## BEGIN Information provided
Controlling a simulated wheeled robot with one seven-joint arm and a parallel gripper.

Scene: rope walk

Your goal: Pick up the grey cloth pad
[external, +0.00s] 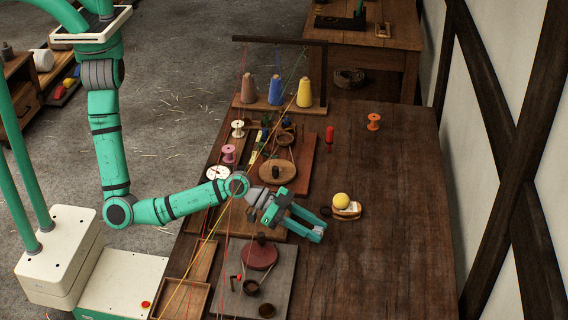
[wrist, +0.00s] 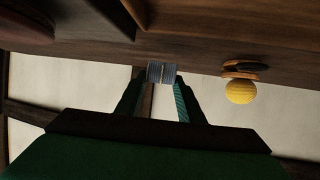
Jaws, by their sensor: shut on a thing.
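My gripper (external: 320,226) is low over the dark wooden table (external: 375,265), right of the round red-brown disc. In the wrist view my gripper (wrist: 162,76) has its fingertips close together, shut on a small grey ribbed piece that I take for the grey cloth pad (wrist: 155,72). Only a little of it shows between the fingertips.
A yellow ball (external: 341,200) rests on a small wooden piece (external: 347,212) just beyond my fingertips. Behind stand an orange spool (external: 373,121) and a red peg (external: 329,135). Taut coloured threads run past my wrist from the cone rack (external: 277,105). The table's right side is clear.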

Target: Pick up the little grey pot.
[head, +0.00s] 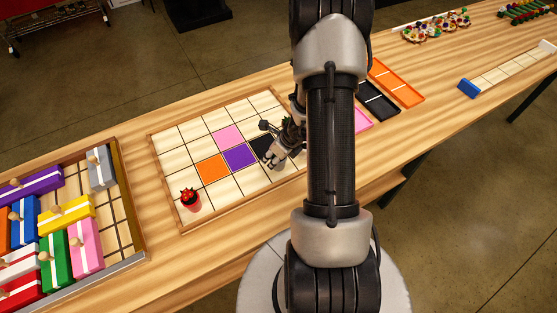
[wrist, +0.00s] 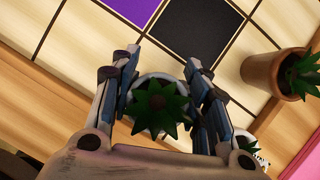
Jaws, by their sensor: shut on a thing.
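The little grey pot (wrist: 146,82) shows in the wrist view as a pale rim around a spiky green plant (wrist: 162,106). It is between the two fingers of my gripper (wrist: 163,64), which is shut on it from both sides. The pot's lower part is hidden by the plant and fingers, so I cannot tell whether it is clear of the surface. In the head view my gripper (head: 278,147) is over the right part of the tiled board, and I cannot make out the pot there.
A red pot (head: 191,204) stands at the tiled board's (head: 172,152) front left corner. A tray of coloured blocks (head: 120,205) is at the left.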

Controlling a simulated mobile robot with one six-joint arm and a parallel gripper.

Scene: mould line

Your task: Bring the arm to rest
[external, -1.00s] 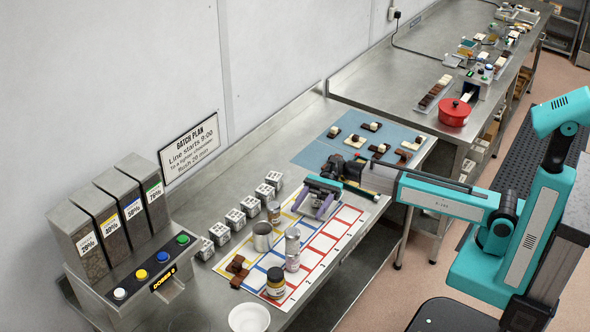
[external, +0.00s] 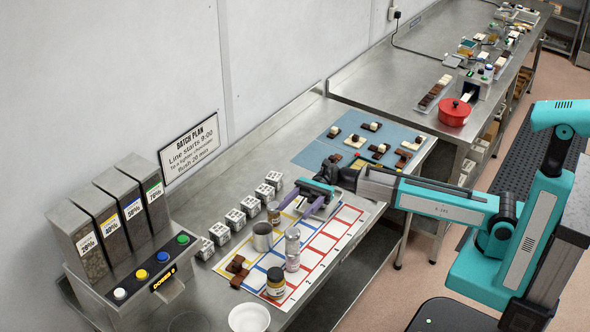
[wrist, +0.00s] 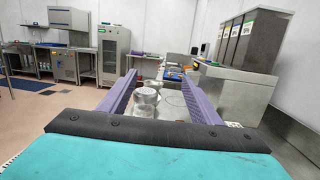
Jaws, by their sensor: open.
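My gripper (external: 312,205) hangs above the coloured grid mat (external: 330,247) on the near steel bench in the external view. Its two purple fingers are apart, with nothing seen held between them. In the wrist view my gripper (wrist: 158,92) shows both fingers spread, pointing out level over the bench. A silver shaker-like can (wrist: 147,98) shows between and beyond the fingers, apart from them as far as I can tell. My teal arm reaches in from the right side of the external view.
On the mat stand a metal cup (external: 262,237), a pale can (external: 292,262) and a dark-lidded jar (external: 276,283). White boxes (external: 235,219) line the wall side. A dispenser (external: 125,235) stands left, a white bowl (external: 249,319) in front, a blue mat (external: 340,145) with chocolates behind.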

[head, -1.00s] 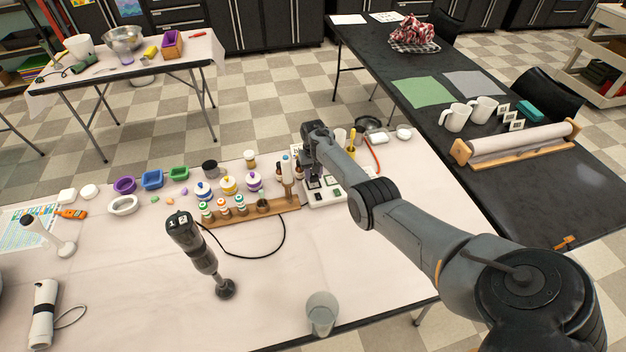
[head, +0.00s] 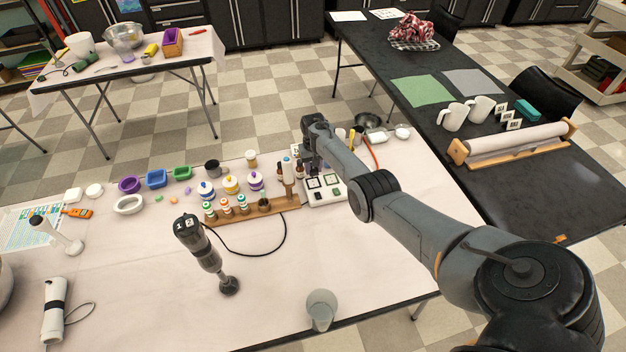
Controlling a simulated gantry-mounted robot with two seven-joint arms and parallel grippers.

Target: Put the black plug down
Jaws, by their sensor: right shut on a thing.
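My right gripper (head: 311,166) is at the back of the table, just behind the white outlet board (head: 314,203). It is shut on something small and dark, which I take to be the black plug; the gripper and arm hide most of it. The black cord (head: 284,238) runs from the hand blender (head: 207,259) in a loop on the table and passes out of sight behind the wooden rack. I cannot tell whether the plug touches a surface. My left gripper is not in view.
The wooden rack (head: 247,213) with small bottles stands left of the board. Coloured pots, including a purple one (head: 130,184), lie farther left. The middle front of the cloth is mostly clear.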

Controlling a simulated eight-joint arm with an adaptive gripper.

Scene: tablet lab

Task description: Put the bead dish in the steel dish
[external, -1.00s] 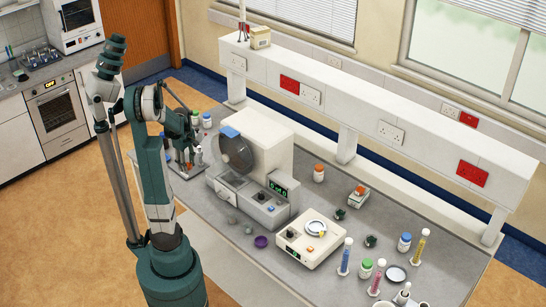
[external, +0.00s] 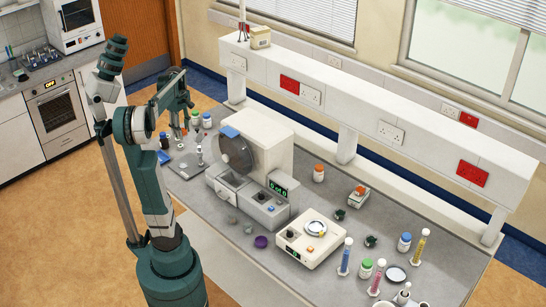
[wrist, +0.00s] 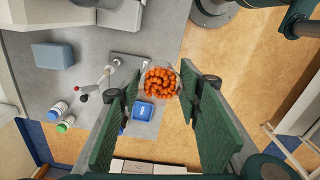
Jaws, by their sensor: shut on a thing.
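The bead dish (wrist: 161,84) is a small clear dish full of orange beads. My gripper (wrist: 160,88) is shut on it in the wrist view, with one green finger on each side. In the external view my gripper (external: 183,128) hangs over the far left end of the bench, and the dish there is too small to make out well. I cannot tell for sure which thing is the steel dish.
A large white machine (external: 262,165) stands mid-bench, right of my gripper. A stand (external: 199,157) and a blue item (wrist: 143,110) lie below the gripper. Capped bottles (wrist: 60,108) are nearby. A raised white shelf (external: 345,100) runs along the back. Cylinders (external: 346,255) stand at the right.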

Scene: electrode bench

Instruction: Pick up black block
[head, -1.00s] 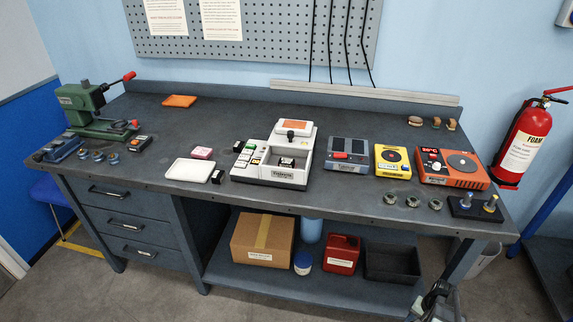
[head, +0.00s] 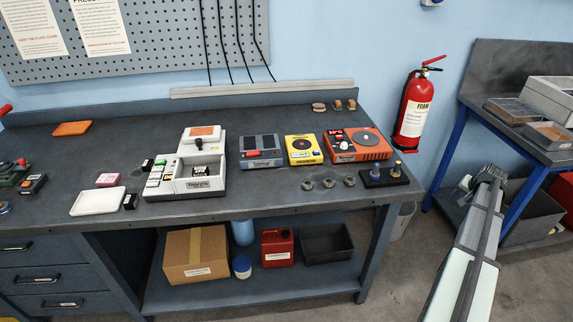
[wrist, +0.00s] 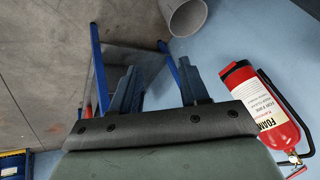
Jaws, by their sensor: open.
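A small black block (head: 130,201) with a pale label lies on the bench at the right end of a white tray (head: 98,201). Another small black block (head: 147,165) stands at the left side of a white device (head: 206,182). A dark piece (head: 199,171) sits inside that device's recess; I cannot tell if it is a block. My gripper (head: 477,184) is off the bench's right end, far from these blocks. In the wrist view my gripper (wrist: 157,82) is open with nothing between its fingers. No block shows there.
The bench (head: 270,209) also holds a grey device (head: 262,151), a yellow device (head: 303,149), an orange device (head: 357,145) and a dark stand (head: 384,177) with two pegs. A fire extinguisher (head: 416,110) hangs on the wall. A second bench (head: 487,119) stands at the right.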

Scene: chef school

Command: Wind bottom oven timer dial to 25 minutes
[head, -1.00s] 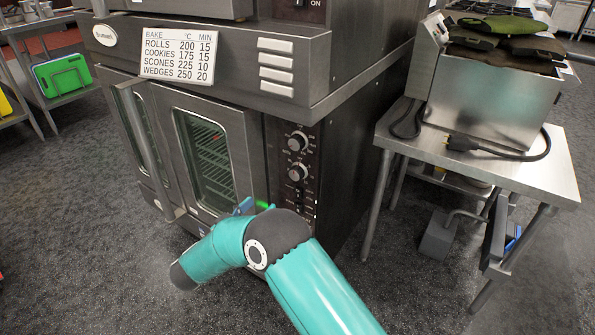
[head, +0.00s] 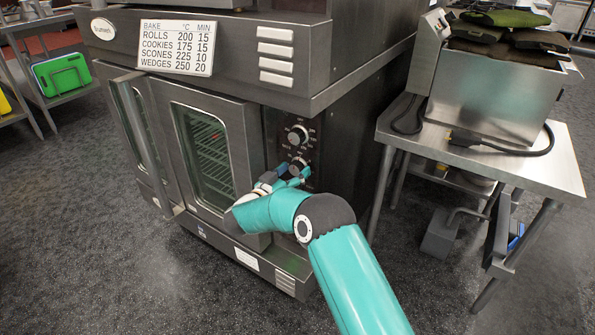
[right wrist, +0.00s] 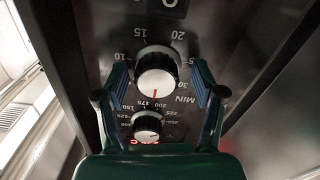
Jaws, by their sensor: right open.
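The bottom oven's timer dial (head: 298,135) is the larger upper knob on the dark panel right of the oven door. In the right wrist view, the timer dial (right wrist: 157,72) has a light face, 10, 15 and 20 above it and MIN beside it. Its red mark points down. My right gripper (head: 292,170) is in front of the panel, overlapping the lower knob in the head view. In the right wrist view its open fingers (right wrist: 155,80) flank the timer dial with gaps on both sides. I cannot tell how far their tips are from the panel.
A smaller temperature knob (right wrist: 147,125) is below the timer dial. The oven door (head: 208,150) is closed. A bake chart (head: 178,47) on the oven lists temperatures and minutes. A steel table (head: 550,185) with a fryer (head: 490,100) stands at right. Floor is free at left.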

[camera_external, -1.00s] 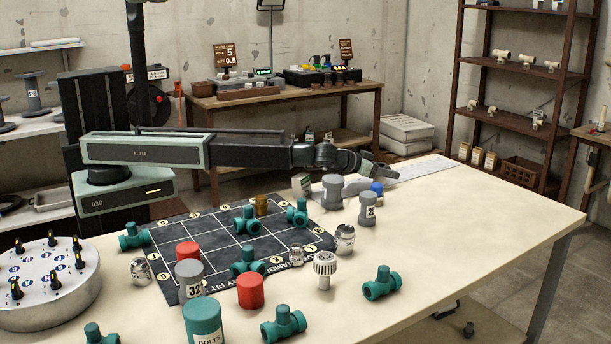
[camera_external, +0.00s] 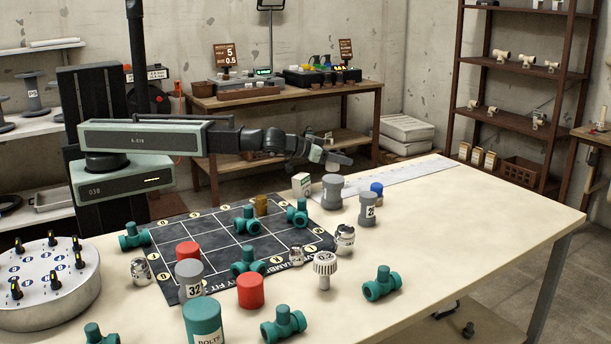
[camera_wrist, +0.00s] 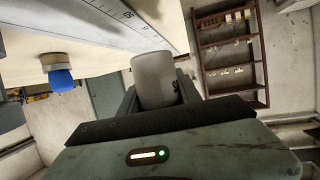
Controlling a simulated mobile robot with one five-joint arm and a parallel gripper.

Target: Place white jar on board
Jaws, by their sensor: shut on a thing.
## END Information provided
**Task description**
Read through the entries and copy every line that includes "parallel".

**Complete output**
Controlling a simulated wheeled robot with one seven-joint arm and a parallel gripper.
Controlling a simulated mobile robot with one six-joint arm and a parallel gripper.
Controlling a simulated gantry-mounted robot with two seven-joint arms and parallel grippers.
Controlling a simulated mobile robot with one five-joint arm and a parallel gripper.

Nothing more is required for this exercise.